During his Ph.D. he investigated the composition, structure, and age of lithospheric mantle in several regions (Tanzania, SW U.S., Sierra Nevada). Using a combination of petrology, geochemistry, and Os isotopes, which he helped co-develop at Harvard with Qingzhu Yin, he demonstrated that mantle lithosphere was lost beneath the Sierra Nevada following the Mesozoic arc magmatism. By contrast, very ancient lithosphere is preserved below the Colorado Plateau and Death Valley, despite the fact that the mantle in these two regions is compositionally very different. He hypothesized that these compositional differences led to the relative stability of the Colorado Plateau and the instability of the Death Valley lithosphere. These studies resulted in first-authored papers in Science and Nature; pretty good for a Ph.D. student! Subsequently, he went on to unravel the effects of composition from those of temperature on the seismic wave velocity of mantle peridotite in a sole-authored paper in Journal of Geophysical Research. This was a major step forward in understanding the peridotitic portion of continents and has been widely used within both the geophysical and geochemical communities. Cin-Ty is now widely regarded as a world authority on lithospheric mantle formation, as reflected in his well-cited paper in Annual Review of Earth and Planetary Science.

But Cin-Ty’s reach goes far beyond mantle lithosphere. He has spent a good portion of his career delving into the idiosyncrasies of igneous processes writ large. He developed a widely used thermobarometer based on Si and Mg concentrations in basalts to determine the pressures and temperature of their formation on Earth and other planets. This paper produced an incredibly useful tool for studying planetary magmatism and evolution and is his most highly cited.

Much of Cin-Ty’s work on igneous systems has centered on subduction zone magmatism, particularly continental arcs, which are one of the important building sites of continental crust. He has used the Mesozoic North American margin (Sierra Nevada and Peninsular Ranges batholiths) as a natural laboratory to deduce crust formation processes and has published many influential papers on these areas. More generally, Lee and Bachmann (2009, EPSL) used the behavior of Zr and P in igneous rocks, both elements whose concentrations are controlled by common accessory phases (zircon and apatite), to determine the origin of andesites. They showed that andesites are mainly produced by crystal fractionation, with hydrous mantle melting and mixing between basalt and rhyolite being much less important. It’s a simple yet powerful observation. Finally, another major contribution within this realm is his insight regarding the oxidation state of convergent margin magmas and the consequences for the distribution of economically important metals such as copper. This is an area of very active debate, but Cin-Ty and his collaborators have shown that the copper concentrations in primary arc basalts and mid-ocean ridge basalts are identical, yet the copper concentrations of more evolved magmas in arcs are very low—reflecting copper removal by sulfide fractionation and sequestration within the deep crust of arcs. This is important on several fronts: it suggests that arc magmas are reduced enough to saturate sulfide and, because the continental crust is also Cu-depleted, that sulfide-rich cumulates must have formed during continental differentiation. Later, with post-doc Ming Tang, he suggested these cumulates are a crucial step in the formation of porphyry copper deposits, providing the Cu as the sulfides are oxidized to sulfates due to magmatic garnet fractionation in thick regions of continental arcs, thereby explaining the correlation between the thickest crust and the presence of porphyry coppers in places like the Andes.

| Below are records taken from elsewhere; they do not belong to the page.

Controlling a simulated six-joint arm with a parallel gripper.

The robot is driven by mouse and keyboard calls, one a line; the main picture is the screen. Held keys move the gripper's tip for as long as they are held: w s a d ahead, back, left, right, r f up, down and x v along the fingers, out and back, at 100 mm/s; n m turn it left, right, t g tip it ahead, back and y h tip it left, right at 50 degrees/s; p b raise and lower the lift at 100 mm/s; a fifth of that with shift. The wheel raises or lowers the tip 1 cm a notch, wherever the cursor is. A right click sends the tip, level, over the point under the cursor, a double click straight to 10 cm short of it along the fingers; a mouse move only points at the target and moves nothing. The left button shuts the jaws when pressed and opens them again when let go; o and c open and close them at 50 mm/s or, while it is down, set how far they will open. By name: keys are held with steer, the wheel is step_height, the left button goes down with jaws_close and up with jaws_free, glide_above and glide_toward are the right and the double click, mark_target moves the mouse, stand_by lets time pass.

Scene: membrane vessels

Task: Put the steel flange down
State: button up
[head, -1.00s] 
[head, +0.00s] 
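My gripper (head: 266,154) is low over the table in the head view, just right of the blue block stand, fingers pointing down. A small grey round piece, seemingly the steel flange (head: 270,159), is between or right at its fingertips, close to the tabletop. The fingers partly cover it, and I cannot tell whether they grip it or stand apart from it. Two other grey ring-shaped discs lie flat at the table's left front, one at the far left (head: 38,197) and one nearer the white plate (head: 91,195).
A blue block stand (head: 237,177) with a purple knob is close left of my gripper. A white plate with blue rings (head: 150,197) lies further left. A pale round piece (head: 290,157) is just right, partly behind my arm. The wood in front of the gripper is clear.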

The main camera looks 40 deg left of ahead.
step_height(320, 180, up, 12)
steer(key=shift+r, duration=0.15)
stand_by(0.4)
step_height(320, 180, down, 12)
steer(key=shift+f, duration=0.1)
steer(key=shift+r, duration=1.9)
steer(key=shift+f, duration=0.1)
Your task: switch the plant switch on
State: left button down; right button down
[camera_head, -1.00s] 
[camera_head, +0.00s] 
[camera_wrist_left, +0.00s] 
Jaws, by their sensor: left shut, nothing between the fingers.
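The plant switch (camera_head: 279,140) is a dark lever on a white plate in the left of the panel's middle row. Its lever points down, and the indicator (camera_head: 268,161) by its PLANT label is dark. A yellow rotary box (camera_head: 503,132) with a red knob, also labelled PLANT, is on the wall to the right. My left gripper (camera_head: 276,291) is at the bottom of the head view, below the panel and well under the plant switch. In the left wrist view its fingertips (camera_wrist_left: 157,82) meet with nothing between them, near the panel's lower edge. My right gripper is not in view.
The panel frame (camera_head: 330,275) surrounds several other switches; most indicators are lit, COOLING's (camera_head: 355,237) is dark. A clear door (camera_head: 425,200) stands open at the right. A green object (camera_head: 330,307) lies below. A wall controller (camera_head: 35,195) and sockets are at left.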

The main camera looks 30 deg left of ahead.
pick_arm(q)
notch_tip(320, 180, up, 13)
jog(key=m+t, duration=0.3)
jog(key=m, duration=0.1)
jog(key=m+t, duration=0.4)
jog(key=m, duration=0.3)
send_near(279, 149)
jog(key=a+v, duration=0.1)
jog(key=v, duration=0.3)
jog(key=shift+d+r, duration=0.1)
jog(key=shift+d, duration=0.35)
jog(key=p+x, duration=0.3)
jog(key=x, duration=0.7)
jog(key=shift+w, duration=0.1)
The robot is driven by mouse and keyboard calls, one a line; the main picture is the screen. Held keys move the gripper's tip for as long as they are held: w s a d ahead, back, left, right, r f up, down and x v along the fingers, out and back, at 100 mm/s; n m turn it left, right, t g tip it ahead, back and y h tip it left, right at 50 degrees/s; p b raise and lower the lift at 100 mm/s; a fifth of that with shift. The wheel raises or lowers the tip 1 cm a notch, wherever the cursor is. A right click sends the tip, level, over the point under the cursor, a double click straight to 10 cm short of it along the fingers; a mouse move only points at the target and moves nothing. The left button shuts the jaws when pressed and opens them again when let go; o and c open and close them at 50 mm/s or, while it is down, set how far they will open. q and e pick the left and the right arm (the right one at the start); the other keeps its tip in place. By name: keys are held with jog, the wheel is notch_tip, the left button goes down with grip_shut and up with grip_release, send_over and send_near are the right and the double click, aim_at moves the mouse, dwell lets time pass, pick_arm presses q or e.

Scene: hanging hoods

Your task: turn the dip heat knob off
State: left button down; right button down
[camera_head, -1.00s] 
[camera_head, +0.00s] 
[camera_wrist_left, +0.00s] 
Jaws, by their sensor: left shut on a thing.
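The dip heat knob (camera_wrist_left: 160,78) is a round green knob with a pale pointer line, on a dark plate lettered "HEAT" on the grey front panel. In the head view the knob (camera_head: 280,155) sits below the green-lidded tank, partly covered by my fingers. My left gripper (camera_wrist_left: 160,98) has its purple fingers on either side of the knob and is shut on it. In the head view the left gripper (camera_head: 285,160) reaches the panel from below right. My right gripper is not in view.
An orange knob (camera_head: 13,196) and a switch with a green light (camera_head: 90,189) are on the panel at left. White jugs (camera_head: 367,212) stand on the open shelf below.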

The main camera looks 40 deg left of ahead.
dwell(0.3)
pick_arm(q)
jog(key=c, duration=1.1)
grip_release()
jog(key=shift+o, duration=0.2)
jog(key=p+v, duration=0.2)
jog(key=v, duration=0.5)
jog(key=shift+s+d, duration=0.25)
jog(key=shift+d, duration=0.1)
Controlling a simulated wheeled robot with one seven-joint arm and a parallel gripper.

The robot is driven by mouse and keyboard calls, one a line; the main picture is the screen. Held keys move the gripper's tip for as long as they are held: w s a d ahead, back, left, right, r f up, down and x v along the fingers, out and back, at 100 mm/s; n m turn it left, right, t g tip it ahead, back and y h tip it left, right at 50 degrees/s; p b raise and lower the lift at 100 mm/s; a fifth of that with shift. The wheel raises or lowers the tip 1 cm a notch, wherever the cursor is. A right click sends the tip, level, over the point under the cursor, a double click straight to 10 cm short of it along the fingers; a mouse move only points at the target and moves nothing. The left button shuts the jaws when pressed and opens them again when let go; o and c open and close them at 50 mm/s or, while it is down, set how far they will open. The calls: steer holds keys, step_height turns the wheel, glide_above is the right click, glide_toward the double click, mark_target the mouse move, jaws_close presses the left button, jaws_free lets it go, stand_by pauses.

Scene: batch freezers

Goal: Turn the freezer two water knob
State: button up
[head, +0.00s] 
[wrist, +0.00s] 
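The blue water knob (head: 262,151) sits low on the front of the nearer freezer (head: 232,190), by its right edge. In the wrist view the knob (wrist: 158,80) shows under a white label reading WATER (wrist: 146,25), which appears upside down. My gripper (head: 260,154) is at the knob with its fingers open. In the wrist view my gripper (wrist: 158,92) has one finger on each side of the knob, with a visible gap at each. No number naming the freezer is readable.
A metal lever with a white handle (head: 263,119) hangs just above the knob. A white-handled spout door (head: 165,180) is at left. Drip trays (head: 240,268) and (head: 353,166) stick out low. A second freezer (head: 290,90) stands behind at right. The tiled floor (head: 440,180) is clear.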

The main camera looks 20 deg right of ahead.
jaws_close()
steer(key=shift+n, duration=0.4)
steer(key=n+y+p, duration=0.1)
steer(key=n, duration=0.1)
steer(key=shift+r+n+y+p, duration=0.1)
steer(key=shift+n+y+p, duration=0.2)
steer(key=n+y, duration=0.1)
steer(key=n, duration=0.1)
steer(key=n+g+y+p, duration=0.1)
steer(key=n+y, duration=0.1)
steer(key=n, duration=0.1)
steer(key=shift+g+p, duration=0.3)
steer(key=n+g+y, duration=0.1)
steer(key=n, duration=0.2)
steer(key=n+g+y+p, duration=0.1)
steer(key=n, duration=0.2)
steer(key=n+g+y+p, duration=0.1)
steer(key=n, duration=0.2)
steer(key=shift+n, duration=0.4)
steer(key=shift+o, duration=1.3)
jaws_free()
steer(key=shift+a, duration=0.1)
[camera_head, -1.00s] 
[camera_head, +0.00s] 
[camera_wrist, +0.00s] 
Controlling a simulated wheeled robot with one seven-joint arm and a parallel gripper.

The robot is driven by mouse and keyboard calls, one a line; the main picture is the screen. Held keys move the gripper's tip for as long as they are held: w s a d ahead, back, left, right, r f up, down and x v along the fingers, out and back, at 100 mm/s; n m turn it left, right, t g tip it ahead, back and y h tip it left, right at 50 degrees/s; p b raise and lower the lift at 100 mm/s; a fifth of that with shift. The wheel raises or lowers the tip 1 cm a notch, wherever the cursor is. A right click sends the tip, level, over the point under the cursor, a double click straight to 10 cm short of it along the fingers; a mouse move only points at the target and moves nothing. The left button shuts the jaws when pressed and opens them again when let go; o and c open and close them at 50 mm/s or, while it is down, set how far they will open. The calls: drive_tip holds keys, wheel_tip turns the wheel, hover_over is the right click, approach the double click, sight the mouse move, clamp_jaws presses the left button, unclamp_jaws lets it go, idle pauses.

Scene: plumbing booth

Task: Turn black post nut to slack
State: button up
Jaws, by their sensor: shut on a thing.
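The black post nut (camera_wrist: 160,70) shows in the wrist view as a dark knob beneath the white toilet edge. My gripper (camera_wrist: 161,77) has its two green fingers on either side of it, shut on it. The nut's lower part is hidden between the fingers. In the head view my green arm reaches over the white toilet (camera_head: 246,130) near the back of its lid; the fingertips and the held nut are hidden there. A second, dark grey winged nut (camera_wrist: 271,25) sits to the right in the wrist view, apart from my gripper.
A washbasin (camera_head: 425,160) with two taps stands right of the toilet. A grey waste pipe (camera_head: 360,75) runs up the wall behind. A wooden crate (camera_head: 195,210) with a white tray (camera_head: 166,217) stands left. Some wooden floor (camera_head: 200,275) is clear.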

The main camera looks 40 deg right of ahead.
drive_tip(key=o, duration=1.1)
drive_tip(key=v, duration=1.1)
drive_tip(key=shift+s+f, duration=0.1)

OK, that’s just a brief summary of some of Cin-Ty’s contributions. Left out are his studies of continental weathering and its influence on continental crust composition, his work linking continental evolution with the rise of atmospheric oxygen, the application of lattice strain theory to understanding element partitioning, and his work on how continents and arcs influence the carbon cycle. All major, thought-provoking, and science-stimulating contributions. To summarize Cin-Ty’s influence—he makes us think!

But this citation would not be complete if we didn’t mention Cin-Ty’s broader contributions to science. This involves his effective mentoring of younger scientists—undergraduates and graduate students—one of whom, Mark Little, is now the President of GSA!—and post-docs; his large positive impact on the Department at Rice University, where he has spent most of his professional career helping to build a top-ranked program that celebrates diversity in all its forms; and his contributions to the art and science of birds!

Mineralogists: I give you the 2022 Dana Medalist, Cin-Ty Lee.